■ **Task brief**:
Provide only the number of lines in the records below that include "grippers".

Start Record extracts

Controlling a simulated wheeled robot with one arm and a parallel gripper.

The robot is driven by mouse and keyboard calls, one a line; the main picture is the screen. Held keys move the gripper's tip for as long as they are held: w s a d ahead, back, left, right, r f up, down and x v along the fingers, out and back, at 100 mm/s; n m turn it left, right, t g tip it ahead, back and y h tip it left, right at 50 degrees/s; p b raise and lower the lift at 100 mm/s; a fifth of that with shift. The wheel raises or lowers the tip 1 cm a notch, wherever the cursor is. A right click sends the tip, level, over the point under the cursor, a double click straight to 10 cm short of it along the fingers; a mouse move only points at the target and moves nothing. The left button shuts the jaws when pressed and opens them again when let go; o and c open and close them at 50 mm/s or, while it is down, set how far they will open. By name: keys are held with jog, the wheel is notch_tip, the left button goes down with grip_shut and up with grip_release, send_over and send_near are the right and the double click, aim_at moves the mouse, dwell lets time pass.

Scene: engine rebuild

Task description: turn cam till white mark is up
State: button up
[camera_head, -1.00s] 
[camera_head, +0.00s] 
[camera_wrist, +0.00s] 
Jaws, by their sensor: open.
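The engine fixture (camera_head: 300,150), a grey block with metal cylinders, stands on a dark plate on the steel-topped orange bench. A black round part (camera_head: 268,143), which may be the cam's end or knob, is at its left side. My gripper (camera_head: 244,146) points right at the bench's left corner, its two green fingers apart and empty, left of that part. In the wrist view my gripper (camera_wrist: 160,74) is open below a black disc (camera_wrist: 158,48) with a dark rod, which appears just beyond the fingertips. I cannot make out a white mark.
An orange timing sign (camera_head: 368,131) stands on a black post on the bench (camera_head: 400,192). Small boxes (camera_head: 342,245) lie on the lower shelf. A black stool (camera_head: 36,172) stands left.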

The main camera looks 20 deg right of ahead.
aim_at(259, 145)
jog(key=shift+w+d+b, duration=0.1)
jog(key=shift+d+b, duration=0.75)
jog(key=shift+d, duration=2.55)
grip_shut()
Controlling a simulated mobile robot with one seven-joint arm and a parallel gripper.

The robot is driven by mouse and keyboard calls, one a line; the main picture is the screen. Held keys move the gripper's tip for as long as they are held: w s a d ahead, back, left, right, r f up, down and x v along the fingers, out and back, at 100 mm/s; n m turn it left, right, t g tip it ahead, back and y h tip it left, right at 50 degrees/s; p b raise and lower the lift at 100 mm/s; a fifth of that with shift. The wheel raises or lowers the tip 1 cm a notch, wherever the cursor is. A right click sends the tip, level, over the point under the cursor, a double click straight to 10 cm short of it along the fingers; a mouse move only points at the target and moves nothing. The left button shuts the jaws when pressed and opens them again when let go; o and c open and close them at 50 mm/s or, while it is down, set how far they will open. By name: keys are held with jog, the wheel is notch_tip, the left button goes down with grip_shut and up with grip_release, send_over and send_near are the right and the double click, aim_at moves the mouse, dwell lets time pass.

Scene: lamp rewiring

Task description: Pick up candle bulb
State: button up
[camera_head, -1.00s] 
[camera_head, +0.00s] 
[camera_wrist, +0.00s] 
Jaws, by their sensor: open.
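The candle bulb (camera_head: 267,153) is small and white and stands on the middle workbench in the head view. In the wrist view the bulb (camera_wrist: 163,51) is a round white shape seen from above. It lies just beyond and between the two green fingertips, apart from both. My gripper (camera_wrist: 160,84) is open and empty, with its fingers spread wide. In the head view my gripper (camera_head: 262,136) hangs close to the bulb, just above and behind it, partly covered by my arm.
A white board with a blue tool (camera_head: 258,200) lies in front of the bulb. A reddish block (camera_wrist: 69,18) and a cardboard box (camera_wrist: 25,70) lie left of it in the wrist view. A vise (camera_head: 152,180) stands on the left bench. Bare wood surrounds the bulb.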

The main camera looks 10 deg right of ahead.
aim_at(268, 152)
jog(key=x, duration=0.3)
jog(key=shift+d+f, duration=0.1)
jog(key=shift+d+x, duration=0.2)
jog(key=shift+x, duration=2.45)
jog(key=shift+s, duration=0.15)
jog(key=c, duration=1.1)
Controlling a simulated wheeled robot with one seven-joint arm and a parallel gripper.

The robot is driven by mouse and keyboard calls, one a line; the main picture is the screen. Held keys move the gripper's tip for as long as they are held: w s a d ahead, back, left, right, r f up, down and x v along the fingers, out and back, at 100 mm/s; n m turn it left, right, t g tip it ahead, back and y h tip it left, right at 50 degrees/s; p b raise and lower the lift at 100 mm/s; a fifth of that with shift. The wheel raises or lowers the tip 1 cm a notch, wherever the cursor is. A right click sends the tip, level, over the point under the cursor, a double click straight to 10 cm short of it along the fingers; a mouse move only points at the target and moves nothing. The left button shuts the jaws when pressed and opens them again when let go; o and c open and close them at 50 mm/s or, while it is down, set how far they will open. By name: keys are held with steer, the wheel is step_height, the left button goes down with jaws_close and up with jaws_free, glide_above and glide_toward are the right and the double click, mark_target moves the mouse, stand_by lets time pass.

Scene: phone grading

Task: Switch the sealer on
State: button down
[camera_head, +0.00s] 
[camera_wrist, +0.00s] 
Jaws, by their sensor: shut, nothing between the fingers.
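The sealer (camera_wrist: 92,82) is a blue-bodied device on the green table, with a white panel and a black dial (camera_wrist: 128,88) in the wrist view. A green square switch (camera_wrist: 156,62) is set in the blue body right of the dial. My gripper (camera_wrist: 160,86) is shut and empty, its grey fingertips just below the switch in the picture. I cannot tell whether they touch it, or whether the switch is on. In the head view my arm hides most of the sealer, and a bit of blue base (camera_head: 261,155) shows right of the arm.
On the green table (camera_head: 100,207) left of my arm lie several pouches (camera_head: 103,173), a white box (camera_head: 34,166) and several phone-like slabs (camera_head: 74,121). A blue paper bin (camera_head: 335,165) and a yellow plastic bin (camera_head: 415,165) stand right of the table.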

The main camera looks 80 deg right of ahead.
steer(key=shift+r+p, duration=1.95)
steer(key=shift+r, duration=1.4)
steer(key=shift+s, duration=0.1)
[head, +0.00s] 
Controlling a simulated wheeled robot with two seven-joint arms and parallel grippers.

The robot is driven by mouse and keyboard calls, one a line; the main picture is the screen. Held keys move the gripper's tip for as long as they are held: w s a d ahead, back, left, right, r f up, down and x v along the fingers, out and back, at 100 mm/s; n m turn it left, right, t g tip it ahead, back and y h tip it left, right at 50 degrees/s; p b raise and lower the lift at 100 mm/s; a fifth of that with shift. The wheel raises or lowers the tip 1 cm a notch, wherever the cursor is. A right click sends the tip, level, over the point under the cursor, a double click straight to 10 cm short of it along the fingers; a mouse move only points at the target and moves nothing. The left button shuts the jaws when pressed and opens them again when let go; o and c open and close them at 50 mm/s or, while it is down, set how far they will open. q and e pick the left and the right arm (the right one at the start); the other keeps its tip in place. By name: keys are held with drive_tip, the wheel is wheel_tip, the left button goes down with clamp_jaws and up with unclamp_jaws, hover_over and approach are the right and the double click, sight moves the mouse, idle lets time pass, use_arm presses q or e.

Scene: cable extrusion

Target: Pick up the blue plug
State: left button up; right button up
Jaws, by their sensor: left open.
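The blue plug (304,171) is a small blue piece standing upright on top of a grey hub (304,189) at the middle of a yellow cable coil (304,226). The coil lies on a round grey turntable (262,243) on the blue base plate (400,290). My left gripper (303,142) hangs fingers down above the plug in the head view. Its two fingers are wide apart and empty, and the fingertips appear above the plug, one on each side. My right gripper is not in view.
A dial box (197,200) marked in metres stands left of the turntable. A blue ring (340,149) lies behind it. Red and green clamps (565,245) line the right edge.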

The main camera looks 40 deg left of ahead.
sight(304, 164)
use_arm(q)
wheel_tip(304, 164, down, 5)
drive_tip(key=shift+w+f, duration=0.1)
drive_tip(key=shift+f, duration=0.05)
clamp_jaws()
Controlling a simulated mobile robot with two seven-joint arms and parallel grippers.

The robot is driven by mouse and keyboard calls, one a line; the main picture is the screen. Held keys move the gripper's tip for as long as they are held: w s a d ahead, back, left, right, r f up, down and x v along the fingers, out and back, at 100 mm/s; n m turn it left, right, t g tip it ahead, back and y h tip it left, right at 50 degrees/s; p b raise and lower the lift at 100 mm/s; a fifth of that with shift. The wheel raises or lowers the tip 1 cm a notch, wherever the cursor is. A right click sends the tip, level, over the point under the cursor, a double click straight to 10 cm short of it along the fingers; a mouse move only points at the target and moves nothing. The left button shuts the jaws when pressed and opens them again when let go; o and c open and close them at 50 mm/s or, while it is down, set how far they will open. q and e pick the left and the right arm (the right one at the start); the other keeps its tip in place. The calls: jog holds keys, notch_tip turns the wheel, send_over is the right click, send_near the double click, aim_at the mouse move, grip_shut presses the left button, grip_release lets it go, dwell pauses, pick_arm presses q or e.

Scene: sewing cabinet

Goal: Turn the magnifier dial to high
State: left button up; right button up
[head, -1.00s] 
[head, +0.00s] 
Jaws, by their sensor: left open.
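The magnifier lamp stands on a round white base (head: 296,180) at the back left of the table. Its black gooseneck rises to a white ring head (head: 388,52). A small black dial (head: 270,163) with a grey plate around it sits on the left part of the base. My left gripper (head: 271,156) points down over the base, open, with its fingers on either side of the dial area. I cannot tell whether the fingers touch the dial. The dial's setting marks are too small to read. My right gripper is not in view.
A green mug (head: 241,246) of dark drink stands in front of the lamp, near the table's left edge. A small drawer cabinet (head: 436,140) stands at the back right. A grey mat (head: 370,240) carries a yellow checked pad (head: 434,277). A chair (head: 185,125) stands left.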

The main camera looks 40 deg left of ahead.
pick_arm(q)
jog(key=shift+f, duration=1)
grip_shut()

End Record extracts

■ **Result of this exercise**:
2